Tuesday, July 29, 2008

Where to ride out a gas crisis

CNN named 10 places in America to "ride out a gas crisis"
http://money.cnn.com/galleries/2008/moneymag/0807/gallery.bplive_gas_crunch.moneymag/index.html.

Four of them are small towns, and the average commute is 8-10 minutes in Marquette, Mich.; Hays, Kan.; Laramie, Wyo.; and Aberdeen, S.D. I'm not sure where people work in these small towns, except as close as the local quick-stop, school or post office.

In three places, 11-12 percent of people tele-commute from home -- Naples, Fla., Bainbridge Island, Wash., and Westport, Conn. Commuters there live in a beautiful place and are too remote, too educated and too wealthy to drive to work daily.

In a university town, State College, Penn., 42 percent bike or walk to work. That's cool. It's part of the culture. Biking and walking are the high-status ways to get around. Footpower is friendlier than car-power. Being a university town, it's also fashionable to live frugally, with fewer cars.

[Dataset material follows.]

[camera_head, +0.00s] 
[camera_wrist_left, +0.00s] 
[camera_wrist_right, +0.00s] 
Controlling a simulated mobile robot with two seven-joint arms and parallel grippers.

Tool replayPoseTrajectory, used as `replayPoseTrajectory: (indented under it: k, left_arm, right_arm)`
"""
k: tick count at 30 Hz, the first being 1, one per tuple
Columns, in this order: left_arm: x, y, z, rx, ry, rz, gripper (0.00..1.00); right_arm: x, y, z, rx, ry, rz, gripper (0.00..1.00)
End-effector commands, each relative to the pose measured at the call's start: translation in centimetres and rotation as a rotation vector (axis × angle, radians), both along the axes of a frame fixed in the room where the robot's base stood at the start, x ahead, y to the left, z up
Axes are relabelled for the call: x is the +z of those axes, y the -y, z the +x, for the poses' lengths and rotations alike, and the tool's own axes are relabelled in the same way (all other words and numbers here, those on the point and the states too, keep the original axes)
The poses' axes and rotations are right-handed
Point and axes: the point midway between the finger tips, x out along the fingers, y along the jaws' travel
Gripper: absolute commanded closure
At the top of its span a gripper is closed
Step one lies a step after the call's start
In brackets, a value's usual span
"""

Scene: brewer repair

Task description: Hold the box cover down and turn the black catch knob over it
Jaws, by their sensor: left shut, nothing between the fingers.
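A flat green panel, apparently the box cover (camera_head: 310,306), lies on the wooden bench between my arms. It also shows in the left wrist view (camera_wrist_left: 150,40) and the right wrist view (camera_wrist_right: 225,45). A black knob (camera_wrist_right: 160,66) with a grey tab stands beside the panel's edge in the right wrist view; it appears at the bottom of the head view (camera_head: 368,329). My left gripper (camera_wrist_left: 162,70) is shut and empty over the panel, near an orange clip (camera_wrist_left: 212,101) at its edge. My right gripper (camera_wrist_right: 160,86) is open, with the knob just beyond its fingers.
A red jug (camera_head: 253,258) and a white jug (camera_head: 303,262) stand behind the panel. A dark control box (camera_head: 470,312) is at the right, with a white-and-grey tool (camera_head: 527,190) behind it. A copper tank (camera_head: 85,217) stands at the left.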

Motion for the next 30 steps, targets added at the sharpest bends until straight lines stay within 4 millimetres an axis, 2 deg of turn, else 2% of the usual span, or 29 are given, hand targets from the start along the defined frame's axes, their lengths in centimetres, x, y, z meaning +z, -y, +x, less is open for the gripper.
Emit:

Outside of New York City in Hoboken, N.J., a majority of commuters take advantage of one of the nation's finest public transit systems to get to work. Only 25 percent of commuters drive alone to work in Hoboken. I'd take the bus, too, if it ran every 15 minutes, within a stone's throw of my house.

My favorite place is the Santa Paula, Call, where 29 percent of commuters carpool to work. Want to know why? They're migrant workers in the Citrus Capital of the World. The farm workers share vehicles to commute to the orange, lemon, avocado and strawberry fields.

The message here? The most devoted carpoolers in America are migrant workers. It explains why carpooling is such a tough sell, especially if you can afford the luxury of your own car. We aspire to do what the wealthy in our society do, not the poorest.

1 comment:

Unknown said...

Hmm.. so if rich people carpooled, we would too? Can you imagine if movie stars pulled up in a hybrid limo at some awards ceremony, but out piled like 10 of them, instead of the normal two? HA!